What is asked:
Check each line of the material below, and copy it if it holds the string "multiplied".

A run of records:
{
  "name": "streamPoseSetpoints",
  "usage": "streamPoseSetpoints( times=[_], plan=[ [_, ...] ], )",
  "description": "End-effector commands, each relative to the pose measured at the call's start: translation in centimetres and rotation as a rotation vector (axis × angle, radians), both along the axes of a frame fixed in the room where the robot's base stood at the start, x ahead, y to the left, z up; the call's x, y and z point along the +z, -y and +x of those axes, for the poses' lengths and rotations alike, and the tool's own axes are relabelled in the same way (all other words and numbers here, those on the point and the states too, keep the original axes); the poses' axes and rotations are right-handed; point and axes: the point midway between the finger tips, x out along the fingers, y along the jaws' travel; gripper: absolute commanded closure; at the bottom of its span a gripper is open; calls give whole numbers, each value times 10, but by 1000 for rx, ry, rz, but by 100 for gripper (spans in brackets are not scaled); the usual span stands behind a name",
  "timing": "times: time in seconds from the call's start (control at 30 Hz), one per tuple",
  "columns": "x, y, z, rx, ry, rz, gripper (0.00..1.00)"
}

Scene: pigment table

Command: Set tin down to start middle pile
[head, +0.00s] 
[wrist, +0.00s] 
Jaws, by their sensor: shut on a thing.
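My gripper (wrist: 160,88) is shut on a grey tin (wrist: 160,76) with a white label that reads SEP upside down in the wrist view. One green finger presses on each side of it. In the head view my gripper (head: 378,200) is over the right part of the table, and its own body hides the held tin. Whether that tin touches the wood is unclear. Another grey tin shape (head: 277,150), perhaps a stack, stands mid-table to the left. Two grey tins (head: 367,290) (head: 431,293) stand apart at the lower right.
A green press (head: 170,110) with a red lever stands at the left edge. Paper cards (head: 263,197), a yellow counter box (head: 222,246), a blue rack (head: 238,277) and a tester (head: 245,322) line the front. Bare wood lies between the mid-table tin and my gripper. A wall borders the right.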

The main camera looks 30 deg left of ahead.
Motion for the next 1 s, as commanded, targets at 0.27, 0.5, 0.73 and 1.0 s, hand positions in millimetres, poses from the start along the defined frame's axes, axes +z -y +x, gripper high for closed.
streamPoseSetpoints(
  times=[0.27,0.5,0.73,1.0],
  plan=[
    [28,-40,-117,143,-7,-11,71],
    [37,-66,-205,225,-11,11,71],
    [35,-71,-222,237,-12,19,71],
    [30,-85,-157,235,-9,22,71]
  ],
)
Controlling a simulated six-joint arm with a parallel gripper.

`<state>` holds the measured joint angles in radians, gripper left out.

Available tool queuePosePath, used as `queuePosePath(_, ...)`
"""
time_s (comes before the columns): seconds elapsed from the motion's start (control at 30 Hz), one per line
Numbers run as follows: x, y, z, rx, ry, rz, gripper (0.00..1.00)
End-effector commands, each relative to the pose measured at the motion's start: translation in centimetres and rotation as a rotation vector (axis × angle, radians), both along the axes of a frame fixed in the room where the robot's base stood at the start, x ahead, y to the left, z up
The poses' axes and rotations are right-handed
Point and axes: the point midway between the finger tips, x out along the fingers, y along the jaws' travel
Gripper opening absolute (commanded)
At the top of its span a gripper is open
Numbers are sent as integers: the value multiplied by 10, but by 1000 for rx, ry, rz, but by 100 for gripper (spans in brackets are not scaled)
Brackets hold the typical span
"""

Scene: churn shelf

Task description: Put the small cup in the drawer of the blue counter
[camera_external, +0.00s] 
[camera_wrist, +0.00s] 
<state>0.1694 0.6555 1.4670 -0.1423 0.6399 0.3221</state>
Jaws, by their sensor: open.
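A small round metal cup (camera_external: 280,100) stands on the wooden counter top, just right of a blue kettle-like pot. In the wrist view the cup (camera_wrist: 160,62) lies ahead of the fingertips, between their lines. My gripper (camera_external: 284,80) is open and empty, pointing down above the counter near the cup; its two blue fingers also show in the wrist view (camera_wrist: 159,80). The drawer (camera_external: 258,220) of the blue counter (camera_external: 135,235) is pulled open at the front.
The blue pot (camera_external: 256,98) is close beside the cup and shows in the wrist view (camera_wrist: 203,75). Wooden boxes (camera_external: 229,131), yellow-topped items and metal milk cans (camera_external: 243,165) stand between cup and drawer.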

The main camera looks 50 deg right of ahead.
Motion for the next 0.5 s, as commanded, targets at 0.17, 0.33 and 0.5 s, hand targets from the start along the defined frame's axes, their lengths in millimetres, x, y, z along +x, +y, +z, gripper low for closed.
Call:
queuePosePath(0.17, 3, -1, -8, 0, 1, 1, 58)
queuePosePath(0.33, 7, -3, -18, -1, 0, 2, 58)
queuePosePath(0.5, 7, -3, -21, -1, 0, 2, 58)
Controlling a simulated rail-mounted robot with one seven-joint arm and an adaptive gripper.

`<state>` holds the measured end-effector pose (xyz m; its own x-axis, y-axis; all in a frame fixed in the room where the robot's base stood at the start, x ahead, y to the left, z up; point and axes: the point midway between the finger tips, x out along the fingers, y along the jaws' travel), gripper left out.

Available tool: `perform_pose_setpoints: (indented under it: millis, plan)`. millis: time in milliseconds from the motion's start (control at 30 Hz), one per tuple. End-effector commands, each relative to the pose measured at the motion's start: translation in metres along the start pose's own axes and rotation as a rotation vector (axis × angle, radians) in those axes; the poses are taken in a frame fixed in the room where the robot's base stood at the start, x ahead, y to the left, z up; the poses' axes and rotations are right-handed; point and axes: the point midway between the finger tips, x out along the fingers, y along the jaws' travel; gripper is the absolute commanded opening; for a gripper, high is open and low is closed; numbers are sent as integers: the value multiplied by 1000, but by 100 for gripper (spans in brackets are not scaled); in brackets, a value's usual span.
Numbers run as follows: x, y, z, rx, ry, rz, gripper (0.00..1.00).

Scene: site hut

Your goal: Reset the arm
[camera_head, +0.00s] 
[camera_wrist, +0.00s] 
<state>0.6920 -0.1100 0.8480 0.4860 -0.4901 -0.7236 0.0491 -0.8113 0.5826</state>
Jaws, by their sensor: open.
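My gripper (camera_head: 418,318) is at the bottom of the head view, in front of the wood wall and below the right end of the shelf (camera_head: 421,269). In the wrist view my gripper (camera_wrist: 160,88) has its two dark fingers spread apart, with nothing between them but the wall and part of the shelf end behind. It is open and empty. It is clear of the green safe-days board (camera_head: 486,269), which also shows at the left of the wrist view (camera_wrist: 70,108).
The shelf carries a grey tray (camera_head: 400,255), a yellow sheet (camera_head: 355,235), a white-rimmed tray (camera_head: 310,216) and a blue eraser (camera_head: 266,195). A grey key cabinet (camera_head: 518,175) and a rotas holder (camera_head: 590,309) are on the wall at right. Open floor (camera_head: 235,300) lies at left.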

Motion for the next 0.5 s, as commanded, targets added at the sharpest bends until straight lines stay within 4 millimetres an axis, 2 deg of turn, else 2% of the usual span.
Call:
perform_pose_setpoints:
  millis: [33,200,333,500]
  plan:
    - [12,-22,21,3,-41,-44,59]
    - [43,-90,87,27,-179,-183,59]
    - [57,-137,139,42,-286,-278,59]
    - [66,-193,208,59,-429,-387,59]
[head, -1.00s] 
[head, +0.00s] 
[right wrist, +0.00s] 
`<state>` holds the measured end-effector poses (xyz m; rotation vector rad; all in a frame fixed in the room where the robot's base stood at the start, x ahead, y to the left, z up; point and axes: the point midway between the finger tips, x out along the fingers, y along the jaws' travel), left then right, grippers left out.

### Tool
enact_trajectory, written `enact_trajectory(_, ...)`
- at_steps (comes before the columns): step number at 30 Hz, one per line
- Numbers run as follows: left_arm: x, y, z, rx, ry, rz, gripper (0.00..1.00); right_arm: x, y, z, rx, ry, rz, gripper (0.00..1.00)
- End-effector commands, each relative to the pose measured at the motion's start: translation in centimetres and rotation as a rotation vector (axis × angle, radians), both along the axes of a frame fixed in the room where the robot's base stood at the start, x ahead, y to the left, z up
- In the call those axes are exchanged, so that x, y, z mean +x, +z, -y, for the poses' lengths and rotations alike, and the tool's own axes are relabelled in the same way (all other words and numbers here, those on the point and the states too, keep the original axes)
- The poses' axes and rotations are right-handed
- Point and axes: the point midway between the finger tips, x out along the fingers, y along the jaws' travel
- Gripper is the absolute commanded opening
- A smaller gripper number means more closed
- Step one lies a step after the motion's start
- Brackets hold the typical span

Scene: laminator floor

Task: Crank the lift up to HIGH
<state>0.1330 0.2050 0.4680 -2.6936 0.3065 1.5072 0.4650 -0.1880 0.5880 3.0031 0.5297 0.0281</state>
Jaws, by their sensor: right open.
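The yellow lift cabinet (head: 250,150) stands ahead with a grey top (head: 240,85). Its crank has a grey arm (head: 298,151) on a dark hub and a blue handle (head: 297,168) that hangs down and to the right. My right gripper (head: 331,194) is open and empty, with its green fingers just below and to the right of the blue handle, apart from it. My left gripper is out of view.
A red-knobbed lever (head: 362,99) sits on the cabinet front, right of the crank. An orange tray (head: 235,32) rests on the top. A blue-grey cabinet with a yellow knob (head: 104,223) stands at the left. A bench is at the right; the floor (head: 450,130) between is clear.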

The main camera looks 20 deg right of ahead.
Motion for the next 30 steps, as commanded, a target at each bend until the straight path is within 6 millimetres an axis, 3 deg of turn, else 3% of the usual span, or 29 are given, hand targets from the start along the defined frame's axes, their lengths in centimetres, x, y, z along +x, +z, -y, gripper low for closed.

Exercise output:
Numbers are sent as integers: the value multiplied by 10, but by 1000 for rx, ry, rz, but by 100 for gripper (spans in brackets are not scaled)
Available tool: `perform_pose_setpoints: (indented under it: millis, plan)`. millis: time in milliseconds from the motion's start (control at 30 Hz), one per tuple. End-effector commands, each relative to the pose measured at the motion's start: translation in metres along the start pose's own axes and rotation as a rotation vector (axis × angle, radians) in those axes; the poses are taken in a frame fixed in the room where the robot's base stood at the start, x ahead, y to the left, z up; the poses' axes and rotations are right-handed; point and axes: the point midway between the finger tips, x out along the fingers, y along the jaws' travel; gripper is the absolute commanded opening; for a gripper, high is open and low is closed; numbers are sent as integers: the value multiplied by 1000, but by 100 for gripper (spans in brackets are not scaled); in brackets, a value's usual span.

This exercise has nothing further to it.